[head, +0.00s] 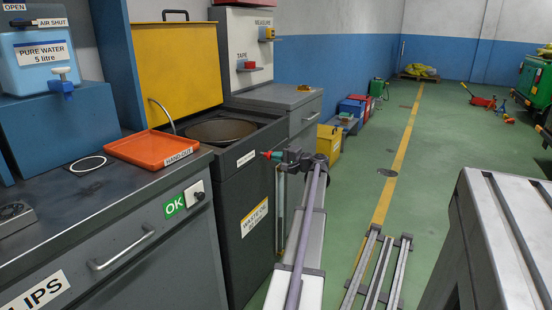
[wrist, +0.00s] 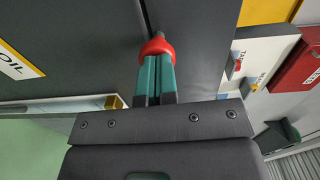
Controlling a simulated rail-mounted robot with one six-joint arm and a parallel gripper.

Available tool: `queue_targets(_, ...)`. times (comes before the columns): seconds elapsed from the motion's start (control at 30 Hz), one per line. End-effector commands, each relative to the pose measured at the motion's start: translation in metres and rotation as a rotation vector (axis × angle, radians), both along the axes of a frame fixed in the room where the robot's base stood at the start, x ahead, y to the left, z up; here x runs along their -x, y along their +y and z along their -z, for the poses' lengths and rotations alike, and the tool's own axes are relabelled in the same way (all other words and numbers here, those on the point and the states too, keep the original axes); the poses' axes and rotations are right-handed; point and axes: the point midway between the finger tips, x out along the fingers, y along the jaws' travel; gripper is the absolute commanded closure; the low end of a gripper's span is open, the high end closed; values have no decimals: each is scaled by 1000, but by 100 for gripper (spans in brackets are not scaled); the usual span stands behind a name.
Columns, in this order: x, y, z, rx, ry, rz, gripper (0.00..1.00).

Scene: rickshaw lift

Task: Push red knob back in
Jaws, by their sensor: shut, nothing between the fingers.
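The red knob (wrist: 157,46) shows in the wrist view as a rounded red cone with a narrow tip, just beyond my fingertips. It is also a small red spot in the head view (head: 277,154), by the upper right of the dark waste-oil cabinet (head: 240,205). My gripper (wrist: 154,66) has its two teal fingers shut side by side, with nothing between them. The fingertips overlap the knob's wide end in the picture; whether they touch it I cannot tell. In the head view my gripper (head: 285,155) is small and partly hidden.
An orange tray (head: 150,150) lies on the workbench at left. A round basin (head: 220,130) is set into the cabinet top. A grey cabinet (head: 285,100) with tape and measure holders above stands behind.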

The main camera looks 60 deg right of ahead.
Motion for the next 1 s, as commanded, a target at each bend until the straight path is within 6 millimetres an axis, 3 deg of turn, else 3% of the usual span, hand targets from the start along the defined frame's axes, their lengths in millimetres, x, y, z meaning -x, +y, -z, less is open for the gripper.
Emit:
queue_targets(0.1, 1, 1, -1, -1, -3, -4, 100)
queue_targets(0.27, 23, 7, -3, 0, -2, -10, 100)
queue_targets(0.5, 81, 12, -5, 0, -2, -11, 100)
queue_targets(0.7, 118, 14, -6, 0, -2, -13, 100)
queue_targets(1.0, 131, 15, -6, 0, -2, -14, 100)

→ **Exercise task**
Identify which lines contain the word "open" and copy each one.

→ **Response to the task**
Available tool: `queue_targets(_, ...)`. times (comes before the columns): seconds elapsed from the motion's start (control at 30 Hz), one per line. End-effector commands, each relative to the pose measured at the motion's start: translation in metres and rotation as a rotation vector (axis × angle, radians), both along the axes of a frame fixed in the room where the robot's base stood at the start, x ahead, y to the left, z up; here x runs along their -x, y along their +y and z along their -z, for the poses' lengths and rotations alike, and the tool's own axes are relabelled in the same way (all other words and numbers here, those on the point and the states too, keep the original axes); the poses' axes and rotations are right-handed; point and axes: the point midway between the finger tips, x out along the fingers, y along the jaws' travel; gripper is the absolute commanded closure; the low end of a gripper's span is open, the high end closed; values have no decimals: each is scaled by 1000, but by 100 for gripper (spans in brackets are not scaled); the usual span stands behind a name.
Motion for the next 1 s, as commanded, a target at each bend until the straight path is within 6 millimetres an axis, 3 deg of turn, else 3% of the usual span, hand targets from the start along the defined frame's axes, their lengths in millimetres, x, y, z meaning -x, +y, -z, less is open for the gripper.

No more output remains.